• Task to complete:
Set down the data below without change, skipping the pictures it holds.

========================================================================

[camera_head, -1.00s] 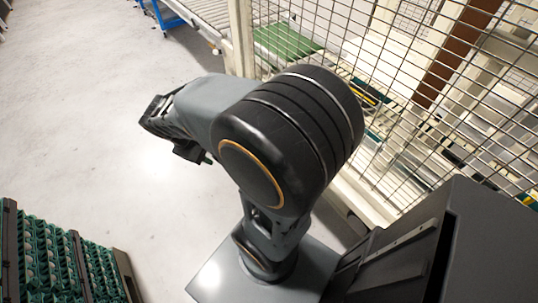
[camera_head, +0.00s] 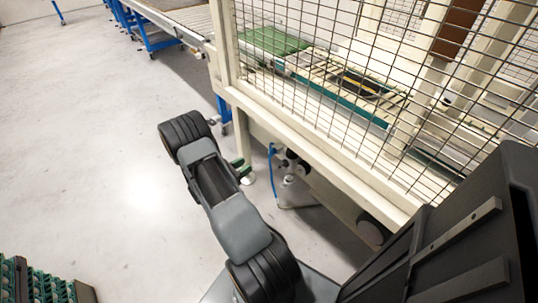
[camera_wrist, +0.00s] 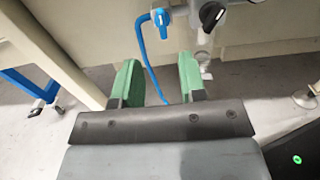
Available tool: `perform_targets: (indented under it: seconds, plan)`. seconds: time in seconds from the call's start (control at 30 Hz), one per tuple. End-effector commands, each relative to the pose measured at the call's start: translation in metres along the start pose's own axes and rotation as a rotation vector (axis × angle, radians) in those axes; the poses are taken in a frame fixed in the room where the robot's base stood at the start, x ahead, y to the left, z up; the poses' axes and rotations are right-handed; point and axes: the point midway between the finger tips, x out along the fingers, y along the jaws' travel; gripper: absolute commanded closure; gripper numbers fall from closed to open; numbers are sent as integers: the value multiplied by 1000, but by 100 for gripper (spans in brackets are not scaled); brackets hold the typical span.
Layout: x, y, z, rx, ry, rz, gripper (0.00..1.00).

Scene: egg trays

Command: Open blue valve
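The blue valve (camera_wrist: 161,18) shows at the top middle of the wrist view, with a blue hose hanging from it. In the head view a blue part with the hose (camera_head: 271,160) shows under the fenced machine's frame. My gripper (camera_wrist: 160,74) has two green fingers standing apart with nothing between them but the hose and floor behind. The valve lies beyond and above the fingertips in the wrist view, apart from them. In the head view my gripper (camera_head: 243,170) is partly hidden by my arm and sits just left of the valve assembly.
A black knob (camera_wrist: 211,15) sits right beside the valve. A cream beam (camera_head: 300,135) of the wire-fenced machine runs above the valve assembly. A conveyor (camera_head: 175,18) on blue legs stands at the back. Green egg trays (camera_head: 40,285) are at lower left. Open floor lies left.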

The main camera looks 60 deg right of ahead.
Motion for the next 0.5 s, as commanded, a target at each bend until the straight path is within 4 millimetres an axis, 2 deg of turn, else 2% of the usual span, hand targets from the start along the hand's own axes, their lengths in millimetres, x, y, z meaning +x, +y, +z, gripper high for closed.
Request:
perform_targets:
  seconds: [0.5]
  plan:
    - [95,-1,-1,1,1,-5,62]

========================================================================

• Result:
[camera_head, -1.00s] 
[camera_head, +0.00s] 
[camera_wrist, +0.00s] 
Available tool: `perform_targets: (indented under it: seconds, plan)`. seconds: time in seconds from the call's start (control at 30 Hz), one per tuple. End-effector commands, each relative to the pose measured at the call's start: translation in metres along the start pose's own axes and rotation as a rotation vector (axis × angle, radians) in those axes; the poses are taken in a frame fixed in the room where the robot's base stood at the start, x ahead, y to the left, z up; the poses' axes and rotations are right-handed; point and axes: the point midway between the finger tips, x out along the fingers, y along the jaws' travel; gripper: absolute commanded closure; gripper numbers fall from closed to open; numbers are sent as integers: the value multiplied by 1000, but by 100 for gripper (spans in brackets are not scaled); brackets hold the typical span.
Layout: x, y, z, rx, ry, rz, gripper (0.00..1.00).

Scene: egg trays

Command: Open blue valve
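The blue valve (camera_wrist: 161,18) shows at the top middle of the wrist view, with a blue hose hanging from it. In the head view a blue part with the hose (camera_head: 271,160) shows under the fenced machine's frame. My gripper (camera_wrist: 160,74) has two green fingers standing apart with nothing between them but the hose and floor behind. The valve lies beyond and above the fingertips in the wrist view, apart from them. In the head view my gripper (camera_head: 243,170) is partly hidden by my arm and sits just left of the valve assembly.
A black knob (camera_wrist: 211,15) sits right beside the valve. A cream beam (camera_head: 300,135) of the wire-fenced machine runs above the valve assembly. A conveyor (camera_head: 175,18) on blue legs stands at the back. Green egg trays (camera_head: 40,285) are at lower left. Open floor lies left.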

The main camera looks 60 deg right of ahead.
Motion for the next 0.5 s, as commanded, a target at each bend until the straight path is within 4 millimetres an axis, 2 deg of turn, else 2% of the usual span, hand targets from the start along the hand's own axes, their lengths in millimetres, x, y, z meaning +x, +y, +z, gripper high for closed.
Request:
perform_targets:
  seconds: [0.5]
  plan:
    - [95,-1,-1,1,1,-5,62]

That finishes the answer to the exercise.